Casualties and calamities

news: Casualties and calamities

WITH CONTINUING heat and no appreciable rain since February, the leaves are turning on our neighbour’s vines.

Although both bunches and fruit are small compared with last year’s crop, the sugar content is likely to be high and the harvest early. There is an orange grove alongside and, for the last six weeks, the farmer has been using a gas gun to frighten away flocks of pigeons, many of which seem to have decamped to our plot of land.

At the last count, a dozen ring doves and more than 50 sparrows were scratching for food by 8am this morning. Knowing that they are short of food, I have been scattering seeds – rather to the Boss’s disgust! Next spring, he will be battling a plague of passionate and prolific small birds, intent on building among the patio beams. With suitable trees close by, we keep hoping they will get the message and move on.

When we came to the Algarve in 1986, sparrows were on sale for human consumption and as freezers arrived in the local supermarkets, packs of six, small, feathered corpses appeared alongside hares and rabbits still wearing their fur. These birds being an endangered species in parts of England, it seems right to stop that happening here.

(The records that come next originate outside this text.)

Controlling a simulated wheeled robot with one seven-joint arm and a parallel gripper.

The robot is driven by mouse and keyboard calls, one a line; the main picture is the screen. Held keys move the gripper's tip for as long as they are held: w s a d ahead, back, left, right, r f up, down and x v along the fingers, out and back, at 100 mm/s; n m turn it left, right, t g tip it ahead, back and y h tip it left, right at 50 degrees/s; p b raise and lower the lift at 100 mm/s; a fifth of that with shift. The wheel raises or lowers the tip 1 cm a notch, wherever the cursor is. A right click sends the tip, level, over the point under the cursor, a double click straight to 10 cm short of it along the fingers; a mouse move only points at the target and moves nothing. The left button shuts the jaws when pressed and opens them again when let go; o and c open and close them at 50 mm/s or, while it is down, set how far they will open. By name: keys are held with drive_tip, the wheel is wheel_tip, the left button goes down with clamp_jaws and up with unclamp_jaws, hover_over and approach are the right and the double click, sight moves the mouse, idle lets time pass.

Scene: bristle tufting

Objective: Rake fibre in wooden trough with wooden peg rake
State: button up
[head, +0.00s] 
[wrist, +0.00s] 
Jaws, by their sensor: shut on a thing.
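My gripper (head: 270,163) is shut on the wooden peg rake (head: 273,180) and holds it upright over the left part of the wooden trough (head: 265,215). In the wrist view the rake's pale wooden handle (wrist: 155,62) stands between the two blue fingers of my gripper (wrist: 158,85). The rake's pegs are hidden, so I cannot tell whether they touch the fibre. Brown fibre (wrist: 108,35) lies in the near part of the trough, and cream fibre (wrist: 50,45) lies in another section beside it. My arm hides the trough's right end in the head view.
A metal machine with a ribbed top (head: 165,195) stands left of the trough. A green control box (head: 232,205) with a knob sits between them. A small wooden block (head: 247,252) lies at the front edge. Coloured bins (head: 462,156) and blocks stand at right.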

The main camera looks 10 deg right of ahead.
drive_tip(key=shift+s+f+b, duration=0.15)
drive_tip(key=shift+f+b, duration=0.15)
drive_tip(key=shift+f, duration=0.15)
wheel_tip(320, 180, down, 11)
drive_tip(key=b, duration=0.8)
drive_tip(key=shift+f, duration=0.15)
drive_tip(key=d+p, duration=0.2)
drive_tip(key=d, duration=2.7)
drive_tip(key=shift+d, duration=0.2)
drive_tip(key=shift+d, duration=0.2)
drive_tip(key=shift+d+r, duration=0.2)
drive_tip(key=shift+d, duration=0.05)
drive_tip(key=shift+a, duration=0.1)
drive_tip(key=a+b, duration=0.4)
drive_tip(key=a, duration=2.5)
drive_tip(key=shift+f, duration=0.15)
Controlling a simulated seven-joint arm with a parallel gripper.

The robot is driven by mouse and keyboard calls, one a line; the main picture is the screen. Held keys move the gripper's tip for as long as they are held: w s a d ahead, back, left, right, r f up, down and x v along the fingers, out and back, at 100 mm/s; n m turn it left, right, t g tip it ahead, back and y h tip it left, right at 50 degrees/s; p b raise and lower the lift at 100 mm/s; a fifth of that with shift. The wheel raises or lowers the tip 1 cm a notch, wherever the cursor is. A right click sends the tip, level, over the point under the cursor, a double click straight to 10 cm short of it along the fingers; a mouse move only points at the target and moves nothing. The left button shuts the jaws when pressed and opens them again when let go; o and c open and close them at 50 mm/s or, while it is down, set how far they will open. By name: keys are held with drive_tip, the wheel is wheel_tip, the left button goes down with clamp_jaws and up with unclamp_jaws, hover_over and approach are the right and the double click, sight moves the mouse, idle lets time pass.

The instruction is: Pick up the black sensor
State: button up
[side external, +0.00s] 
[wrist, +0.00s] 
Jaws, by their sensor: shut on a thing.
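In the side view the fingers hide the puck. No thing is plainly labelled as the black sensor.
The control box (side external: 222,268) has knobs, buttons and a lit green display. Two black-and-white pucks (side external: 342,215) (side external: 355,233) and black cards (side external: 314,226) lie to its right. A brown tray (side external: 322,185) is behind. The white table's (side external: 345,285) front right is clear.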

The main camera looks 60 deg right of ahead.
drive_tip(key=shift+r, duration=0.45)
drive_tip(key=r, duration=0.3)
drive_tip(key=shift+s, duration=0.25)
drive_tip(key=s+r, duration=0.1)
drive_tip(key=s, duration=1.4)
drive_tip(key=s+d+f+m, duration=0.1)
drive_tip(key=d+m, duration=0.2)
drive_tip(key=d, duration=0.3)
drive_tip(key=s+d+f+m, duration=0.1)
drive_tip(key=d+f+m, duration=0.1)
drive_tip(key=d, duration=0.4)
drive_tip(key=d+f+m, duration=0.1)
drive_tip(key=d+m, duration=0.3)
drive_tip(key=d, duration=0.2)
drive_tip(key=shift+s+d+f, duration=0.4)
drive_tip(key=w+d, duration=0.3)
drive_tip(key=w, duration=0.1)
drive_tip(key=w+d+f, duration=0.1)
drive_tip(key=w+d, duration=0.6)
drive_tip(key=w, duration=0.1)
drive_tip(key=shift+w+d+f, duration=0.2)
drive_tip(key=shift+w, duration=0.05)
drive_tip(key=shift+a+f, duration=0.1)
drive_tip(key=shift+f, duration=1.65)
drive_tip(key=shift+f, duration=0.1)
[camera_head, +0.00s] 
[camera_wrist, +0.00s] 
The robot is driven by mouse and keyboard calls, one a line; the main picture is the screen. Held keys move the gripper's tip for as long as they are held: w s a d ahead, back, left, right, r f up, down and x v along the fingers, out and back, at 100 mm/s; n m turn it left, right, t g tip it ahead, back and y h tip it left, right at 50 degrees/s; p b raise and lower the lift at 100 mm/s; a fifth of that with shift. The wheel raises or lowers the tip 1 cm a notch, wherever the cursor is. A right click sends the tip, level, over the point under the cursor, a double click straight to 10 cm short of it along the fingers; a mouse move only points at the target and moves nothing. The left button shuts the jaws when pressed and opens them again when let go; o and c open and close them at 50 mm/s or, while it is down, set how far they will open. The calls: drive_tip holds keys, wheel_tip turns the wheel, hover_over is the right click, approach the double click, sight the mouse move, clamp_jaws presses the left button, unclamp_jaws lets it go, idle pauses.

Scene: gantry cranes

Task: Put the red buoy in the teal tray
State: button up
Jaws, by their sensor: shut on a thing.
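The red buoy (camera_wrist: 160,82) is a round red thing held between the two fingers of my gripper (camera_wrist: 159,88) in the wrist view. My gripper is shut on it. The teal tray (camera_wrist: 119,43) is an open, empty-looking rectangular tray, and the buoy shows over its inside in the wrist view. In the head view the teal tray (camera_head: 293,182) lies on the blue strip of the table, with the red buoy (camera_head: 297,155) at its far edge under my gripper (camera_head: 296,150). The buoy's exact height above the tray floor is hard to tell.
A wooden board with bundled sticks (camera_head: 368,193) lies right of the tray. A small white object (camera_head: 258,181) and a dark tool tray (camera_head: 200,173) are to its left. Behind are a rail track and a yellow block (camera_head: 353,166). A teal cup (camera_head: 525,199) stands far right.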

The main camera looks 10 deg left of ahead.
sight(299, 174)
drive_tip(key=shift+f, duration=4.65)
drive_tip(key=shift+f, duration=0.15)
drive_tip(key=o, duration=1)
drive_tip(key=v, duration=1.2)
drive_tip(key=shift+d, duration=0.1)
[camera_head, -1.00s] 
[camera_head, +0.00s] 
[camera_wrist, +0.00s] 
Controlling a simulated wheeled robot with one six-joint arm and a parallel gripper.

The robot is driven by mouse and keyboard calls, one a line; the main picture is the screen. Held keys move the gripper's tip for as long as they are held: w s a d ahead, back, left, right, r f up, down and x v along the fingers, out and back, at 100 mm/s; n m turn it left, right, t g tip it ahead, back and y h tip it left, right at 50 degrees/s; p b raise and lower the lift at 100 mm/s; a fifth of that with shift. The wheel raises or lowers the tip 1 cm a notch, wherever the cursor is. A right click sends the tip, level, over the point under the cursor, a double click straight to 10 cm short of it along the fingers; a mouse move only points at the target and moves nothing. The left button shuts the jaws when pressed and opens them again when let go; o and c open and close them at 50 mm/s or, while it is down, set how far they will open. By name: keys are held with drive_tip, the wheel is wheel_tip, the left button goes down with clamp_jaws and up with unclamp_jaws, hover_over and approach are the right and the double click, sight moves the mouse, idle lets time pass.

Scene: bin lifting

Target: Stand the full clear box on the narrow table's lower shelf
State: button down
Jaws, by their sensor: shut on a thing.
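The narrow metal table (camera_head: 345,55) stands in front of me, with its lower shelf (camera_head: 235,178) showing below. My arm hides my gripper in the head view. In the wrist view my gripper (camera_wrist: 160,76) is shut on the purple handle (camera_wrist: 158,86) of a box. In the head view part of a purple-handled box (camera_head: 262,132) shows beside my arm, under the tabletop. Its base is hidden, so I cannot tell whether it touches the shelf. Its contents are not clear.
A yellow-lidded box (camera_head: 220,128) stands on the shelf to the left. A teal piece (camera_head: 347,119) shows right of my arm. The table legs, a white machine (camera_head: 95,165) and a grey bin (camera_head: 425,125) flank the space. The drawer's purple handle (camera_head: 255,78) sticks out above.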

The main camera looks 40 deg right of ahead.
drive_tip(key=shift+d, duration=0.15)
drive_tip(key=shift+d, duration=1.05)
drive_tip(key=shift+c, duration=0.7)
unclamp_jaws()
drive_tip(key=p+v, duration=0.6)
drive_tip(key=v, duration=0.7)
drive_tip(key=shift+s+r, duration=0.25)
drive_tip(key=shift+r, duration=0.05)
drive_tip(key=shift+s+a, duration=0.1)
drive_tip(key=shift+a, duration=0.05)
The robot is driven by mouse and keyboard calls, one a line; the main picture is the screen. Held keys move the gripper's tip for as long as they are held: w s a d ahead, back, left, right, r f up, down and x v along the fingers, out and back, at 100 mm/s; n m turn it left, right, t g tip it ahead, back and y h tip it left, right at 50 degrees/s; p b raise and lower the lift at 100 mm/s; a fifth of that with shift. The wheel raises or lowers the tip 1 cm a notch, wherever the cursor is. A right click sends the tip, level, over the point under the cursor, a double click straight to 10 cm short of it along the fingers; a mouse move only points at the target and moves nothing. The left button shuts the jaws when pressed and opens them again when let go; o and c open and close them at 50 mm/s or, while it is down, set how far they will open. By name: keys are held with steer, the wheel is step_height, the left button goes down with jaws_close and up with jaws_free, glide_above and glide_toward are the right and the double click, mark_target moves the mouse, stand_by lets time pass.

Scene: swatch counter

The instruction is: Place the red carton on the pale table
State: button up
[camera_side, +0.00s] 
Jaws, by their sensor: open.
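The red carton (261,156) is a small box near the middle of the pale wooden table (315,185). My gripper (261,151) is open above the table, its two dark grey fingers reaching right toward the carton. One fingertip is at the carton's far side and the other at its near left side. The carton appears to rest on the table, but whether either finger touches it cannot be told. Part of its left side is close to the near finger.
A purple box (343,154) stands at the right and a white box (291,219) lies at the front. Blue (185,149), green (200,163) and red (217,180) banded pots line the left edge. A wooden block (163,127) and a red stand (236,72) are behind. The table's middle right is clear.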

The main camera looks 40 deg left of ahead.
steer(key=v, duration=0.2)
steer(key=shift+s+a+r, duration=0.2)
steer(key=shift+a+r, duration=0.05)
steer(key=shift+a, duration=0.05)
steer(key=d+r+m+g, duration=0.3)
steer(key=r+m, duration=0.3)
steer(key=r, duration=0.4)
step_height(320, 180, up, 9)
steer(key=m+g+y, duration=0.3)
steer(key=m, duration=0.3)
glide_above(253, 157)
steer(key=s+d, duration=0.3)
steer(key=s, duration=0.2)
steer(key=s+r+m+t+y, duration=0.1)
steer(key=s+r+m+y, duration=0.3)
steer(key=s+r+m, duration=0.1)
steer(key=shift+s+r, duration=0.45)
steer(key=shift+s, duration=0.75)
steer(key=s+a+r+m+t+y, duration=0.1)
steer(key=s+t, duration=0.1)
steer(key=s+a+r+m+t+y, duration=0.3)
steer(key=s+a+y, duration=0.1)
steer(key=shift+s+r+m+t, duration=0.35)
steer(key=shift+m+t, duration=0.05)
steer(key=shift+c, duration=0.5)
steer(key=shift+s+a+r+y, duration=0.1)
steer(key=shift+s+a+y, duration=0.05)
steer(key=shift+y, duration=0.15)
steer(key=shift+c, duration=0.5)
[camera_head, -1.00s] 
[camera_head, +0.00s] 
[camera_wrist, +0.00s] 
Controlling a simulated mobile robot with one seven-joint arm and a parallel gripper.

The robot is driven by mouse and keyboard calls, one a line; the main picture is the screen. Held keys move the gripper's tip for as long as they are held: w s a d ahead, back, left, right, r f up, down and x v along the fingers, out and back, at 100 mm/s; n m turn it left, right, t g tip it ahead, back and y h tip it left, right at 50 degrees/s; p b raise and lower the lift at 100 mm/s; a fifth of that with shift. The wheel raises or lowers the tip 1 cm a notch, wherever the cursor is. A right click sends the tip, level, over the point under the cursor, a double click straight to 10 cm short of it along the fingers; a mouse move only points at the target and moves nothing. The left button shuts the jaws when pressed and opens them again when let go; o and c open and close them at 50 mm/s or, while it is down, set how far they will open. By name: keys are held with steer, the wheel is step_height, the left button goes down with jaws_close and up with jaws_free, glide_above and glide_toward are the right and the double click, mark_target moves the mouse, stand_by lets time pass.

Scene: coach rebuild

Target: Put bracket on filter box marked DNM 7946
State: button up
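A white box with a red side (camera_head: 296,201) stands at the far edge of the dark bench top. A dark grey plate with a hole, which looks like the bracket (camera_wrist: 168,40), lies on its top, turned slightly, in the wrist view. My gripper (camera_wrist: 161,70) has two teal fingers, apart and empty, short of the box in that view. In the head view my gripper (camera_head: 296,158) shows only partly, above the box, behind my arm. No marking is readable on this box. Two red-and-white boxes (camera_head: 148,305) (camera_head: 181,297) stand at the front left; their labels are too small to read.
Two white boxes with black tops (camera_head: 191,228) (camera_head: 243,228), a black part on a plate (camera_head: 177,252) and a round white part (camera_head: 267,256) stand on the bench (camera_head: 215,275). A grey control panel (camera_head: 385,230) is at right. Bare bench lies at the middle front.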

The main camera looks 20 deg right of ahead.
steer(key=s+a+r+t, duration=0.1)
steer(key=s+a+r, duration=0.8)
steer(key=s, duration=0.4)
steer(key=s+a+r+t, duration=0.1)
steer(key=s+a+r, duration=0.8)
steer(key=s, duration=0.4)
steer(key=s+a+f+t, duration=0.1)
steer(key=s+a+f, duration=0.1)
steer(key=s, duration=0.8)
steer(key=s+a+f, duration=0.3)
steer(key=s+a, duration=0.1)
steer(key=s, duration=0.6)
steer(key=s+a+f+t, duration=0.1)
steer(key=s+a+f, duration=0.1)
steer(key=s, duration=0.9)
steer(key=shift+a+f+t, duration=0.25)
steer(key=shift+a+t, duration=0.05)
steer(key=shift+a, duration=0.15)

Bearing in mind the damage that a long drought, extensive fires and loss of ground cover are doing to Portugal’s wildlife, it seems imperative to help as best we can. As for the gas gun, it sounds like a 12Bore firing at irregular intervals from dawn until dusk, and while Fred, the hunting dog, ignores it, Bess has been reduced to a bundle of nerves. Rescued from misery 10 years ago, she has never recovered completely from past ill treatment and grows worse with age.

Another casualty of the dry year has been a venerable cork oak standing close by my kitchen window. Home to many different birds and a welcome source of distraction when I should be working, it is with sadness that we have watched it die over the last few months. One twig after another lost its leaves, became brittle and was broken off by the strong winds. Now the tree is dead, the crown defoliated and there will be no cork to cut in the year 2013. It was harvested last season and if it were already sick then, perhaps, that was the kiss of death.Yesterday I watched a tree creeper feasting on the bugs that have moved in to start the process of returning it to dust – something that will take many years to come about. Now a danger to the house, it must be lopped to prevent branches crashing down during the winter gales. Three stout trunks joined at the foot will be left to remind us of the good service it has given to man and bird during a long and productive life.

One morning during our first year in the valley, a man arrived on his 50cc motorbike carrying a sack, a rope and an axe. We had no common language and it wasn’t until he began to attack this old oak that we found out why he had called. After stripping the rest of our widely scattered trees of their bark, he handed us 8,000 escudos and left as noisily as he had come. At that time, we had no idea of the value of the crop, but found out later that we had been sold short. Last year, we received 400 euros for half the amount of cork, the remainder of the trees having been sold along with the farm. The next cut is not due until the year 2013, by which time we may no longer be around.

Lately, I have spent more time on the computer to escape the destructive rays of the sun, only to find these high temperatures addle my brain. One misplaced click despatched a treasured folder beyond recall and it is probably on its way to outer space right now. Next, my sweaty fingers and clumsiness scrambled the whole set up – Windows XP went on strike and I had to pull the plug knowing that a severe telling off awaited me on re-booting. To add insult to injury, I lost my credit card, cancelled it, ordered a replacement and, within an hour, a friend telephoned to say she had found it. All trivia compared with the disastrous fire raging across central Portugal that is destroying a complete way of life in the interior. If the rush down south to bury their heritage under tons of concrete is repeated further north once the ground is bare of vegetation, precious little will remain of an agricultural people noted for its peaceable ways, its produce, and for the skilled arts and crafts as relevant today as it was centuries ago.

English speaking people who love this country owe a great debt to John and Madge Measures who, for decades, have travelled all over keeping a record of beautiful and hidden places few of us would otherwise know existed. Published in books and in the local British press, as well as lecturing tirelessly to visitors and residents alike, together they have revealed a way of life still viable and going quietly about its business where tourists rarely penetrate. It is to be hoped that John may soon regain his health.